A house is better maintained when it’s lived in
So, for people who inherit a house, I implore you that the best way to take care of an inherited house is to occupy it. Occupy it, use it and visit it. Turn on the lights. Turn on the ceiling fans. Walk around the house. Turn on the air conditioner. Use the house. Mow the grass.
This is kind of stepping out of the taxation. Forgive me, but it’s just another possible article or addition that I need to add to our series. But take care of a house that is empty or use it. Of course, being a rented property is a possibility, but some people are not apt to be landlords. So, the best bet would be to go ahead and sell it to someone who is going to use it.

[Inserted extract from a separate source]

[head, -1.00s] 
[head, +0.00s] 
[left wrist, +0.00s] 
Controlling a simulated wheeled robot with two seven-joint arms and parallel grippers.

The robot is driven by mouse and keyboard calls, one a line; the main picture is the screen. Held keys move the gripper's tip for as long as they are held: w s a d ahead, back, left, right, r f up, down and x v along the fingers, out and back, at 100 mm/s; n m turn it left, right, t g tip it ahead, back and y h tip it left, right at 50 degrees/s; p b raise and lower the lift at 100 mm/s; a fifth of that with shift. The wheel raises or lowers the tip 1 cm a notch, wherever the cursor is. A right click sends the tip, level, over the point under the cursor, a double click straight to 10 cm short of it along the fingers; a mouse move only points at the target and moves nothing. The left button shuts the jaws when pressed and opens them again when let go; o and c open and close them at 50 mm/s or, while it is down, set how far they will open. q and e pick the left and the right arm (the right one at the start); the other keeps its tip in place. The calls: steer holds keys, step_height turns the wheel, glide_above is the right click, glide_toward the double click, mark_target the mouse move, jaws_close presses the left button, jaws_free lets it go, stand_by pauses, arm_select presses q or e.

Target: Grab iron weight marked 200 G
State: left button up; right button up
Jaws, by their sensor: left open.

We have actually run into a lot of people who have called us and asked us to buy the property that they inherited from a family member. Unfortunately, the family member died two or three years ago and they haven’t done anything to the house. They haven’t even been in the same state. They’ve just let it sit. So, when I go to look at the house, there’s a tree on top of the house or there’s grass growing up through the driveway or concrete cracks. There are squirrels living in the attic. The spiders have taken up residence in the garage or in the crawlspace. Just all kinds of things that an empty house is going to collect.
So, of course, we can’t buy the house for as much as we normally could because we have to fix all these. We have to declutter the house. We have to clean the driveway. We have to mow the grass. We have to cut the trees. We have to pull the tree off the roof. We have to fix the roof or to replace the roof. So, when things happen that involve an inherited house, make sure to take care of those necessities in a timely manner.
As for the taxation, it’s pretty cut and dried. Once the person that owns the house dies and it’s inherited by the family member, then the basis in which they bought the house jumps up to the new fair market value at the time of the death. So, if it’s $100,000 and you sell it for $100,000, you have a $100,000 with no taxable event. If it goes for more than $100,000, anything above that mark will become taxable.